The reason behind this situation is the “conflict” between the properties of the operator T and those of the function h. Since we are searching for a point where an inequality is satisfied for all the considered variables, if h goes downwards (for instance, when it is concave), then T needs to go upwards faster and vice-versa. This conflict is restricted to nonconvex functions, since if h is convex (3.1) has a solution on any compact and convex set K. Existence results for the nonconvex and noncoercive setting can be found in [19,20,21], in which this conflict appears in a theoretical assumption called mixed variational inequality property (see [42, Definition 3.1]).

For problem (3.1), let us consider the following additional assumptions

(A1):

T is an L-Lipschitz-continuous operator on K, where \(L>0\);

(A2):

h is a lower semicontinuous prox-convex function on K with prox-convex value \(\alpha > 0\);

(A3):

T and h satisfy the following generalized monotonicity condition on K (cf. [27, 39])

$$\begin{aligned} \langle T(y), y - {\overline{x}} \rangle + h(y) - h({\overline{x}}) \ge 0, ~ \forall ~ y \in K, ~ \forall ~ {\overline{x}} \in S(T; h; K); \end{aligned}$$
(3.2)
(A4):

S(ThK) is nonempty.

Remark 3.3

(i):

If T is h-pseudomonotone on K (in particular, monotone), then T satisfies assumption (A3) (see [39]).
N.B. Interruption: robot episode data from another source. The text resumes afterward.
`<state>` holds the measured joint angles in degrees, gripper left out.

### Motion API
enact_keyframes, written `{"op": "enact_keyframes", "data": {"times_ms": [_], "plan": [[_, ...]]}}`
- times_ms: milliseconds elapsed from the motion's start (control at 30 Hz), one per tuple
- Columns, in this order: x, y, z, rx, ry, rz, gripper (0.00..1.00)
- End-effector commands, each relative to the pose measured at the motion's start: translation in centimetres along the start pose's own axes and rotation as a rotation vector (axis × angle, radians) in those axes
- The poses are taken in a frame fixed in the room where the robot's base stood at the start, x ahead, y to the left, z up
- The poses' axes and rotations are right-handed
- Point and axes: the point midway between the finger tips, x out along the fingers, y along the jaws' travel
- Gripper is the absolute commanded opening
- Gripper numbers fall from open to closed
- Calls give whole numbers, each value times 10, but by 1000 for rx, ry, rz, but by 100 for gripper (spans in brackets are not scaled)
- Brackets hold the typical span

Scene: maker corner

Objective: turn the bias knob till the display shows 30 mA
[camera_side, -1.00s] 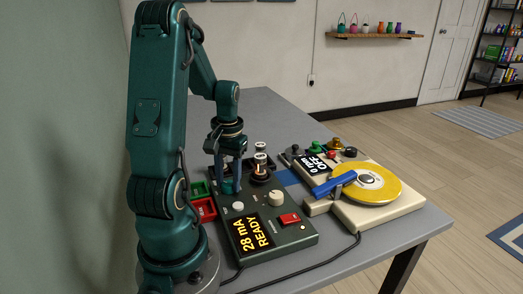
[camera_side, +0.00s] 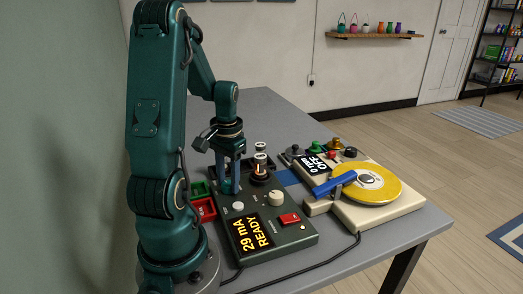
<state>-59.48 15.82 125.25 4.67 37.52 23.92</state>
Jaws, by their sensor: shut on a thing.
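The amplifier (camera_side: 290,240) is a dark green box on the table, with a display (camera_side: 250,235) on its sloped front that reads "29 mA READY" in yellow. My gripper (camera_side: 229,187) points straight down over the left back part of the box. Its fingers are shut on the bias knob, which they mostly hide. A small pale knob (camera_side: 238,206) sits just in front of the fingers, and a larger cream knob (camera_side: 277,198) stands to the right, both clear of them.
Glass tubes (camera_side: 260,160) stand close right of my gripper. A red switch (camera_side: 290,219) is on the box's right. Red (camera_side: 205,210) and green (camera_side: 199,189) bins lie at left. A cream turntable (camera_side: 385,212) with a yellow disc (camera_side: 367,184) stands at right. The back table is clear.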

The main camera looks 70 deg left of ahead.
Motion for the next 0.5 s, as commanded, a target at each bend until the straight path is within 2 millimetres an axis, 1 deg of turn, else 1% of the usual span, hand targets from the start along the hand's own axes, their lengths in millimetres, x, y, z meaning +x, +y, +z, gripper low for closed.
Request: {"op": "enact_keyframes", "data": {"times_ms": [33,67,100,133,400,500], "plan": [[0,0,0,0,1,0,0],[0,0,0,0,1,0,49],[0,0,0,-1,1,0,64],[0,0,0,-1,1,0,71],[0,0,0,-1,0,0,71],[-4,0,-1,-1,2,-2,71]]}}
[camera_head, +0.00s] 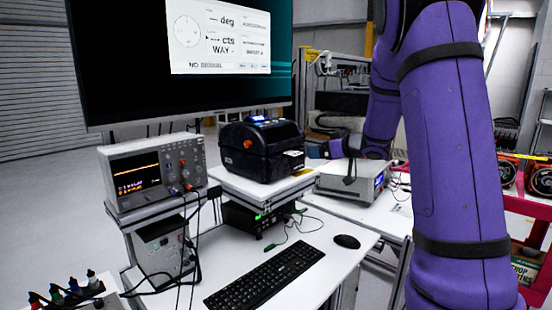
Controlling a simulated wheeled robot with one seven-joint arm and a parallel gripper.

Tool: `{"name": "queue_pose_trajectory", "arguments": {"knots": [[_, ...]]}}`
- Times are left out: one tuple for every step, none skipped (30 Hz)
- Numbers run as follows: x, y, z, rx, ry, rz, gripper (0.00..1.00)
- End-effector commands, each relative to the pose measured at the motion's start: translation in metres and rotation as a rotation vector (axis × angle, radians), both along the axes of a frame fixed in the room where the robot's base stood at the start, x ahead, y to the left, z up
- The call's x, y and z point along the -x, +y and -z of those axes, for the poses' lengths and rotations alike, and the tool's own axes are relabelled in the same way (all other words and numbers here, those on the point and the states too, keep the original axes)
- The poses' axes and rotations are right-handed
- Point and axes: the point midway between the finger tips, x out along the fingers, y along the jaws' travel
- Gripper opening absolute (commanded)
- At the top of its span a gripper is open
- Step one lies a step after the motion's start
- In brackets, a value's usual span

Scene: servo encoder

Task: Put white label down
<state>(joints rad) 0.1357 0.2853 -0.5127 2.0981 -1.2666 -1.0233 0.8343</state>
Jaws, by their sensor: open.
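A small white patch that looks like the white label (294,154) shows at the front right of the black label printer (262,150). I cannot tell whether it is loose or still in the printer's slot. My purple arm fills the right side and reaches back behind itself. My gripper (349,172) is small and dark, over the grey bench instrument (352,184), to the right of the printer. It is open, and no label shows in it. Its fingertips are hard to make out.
A white desk holds a keyboard (265,278) and a mouse (347,241). An oscilloscope (152,172) stands left of the printer, below a large monitor (180,95). Loose cables hang between the shelves. A red frame (520,200) stands at the right.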

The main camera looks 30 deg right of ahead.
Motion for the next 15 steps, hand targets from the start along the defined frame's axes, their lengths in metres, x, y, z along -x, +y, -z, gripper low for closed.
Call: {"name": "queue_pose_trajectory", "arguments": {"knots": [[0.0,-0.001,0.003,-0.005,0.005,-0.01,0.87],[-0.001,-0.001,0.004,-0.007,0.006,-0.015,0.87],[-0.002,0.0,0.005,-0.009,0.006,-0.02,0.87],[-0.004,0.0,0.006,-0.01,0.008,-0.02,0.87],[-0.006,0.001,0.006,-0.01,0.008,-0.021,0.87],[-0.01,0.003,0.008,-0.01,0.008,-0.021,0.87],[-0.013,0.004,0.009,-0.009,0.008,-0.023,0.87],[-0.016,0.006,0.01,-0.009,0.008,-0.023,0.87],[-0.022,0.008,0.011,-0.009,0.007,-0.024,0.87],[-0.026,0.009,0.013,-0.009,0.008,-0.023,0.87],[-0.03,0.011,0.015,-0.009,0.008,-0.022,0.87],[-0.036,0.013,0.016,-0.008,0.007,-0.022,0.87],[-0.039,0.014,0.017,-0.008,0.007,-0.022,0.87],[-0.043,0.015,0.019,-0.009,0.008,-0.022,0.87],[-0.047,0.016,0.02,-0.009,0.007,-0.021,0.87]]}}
Indeed, take \({\overline{x}} \in S(T; h; K)\). Since T is h-pseudomonotone, we have for every \(y\in K\)

$$\begin{aligned} \langle T({\overline{x}}), y - {\overline{x}} \rangle + h(y) - h({\overline{x}}) \ge 0&~ \Longrightarrow ~ \langle T(y), {\overline{x}} - y \rangle + h({\overline{x}}) - h(y) \le 0, \\&\Longleftrightarrow ~ \langle T(y), y - {\overline{x}} \rangle + h(y) - h({\overline{x}}) \ge 0, \end{aligned}$$

i.e., T satisfies assumption (A3).

Note also that the generalized monotonicity condition (A3) can be further weakened to [27, Equation (71)] without losing the convergence of the algorithm proposed below.

(ii):

Results guaranteeing existence of solutions to mixed variational inequalities beyond convexity may be found in [19,20,21].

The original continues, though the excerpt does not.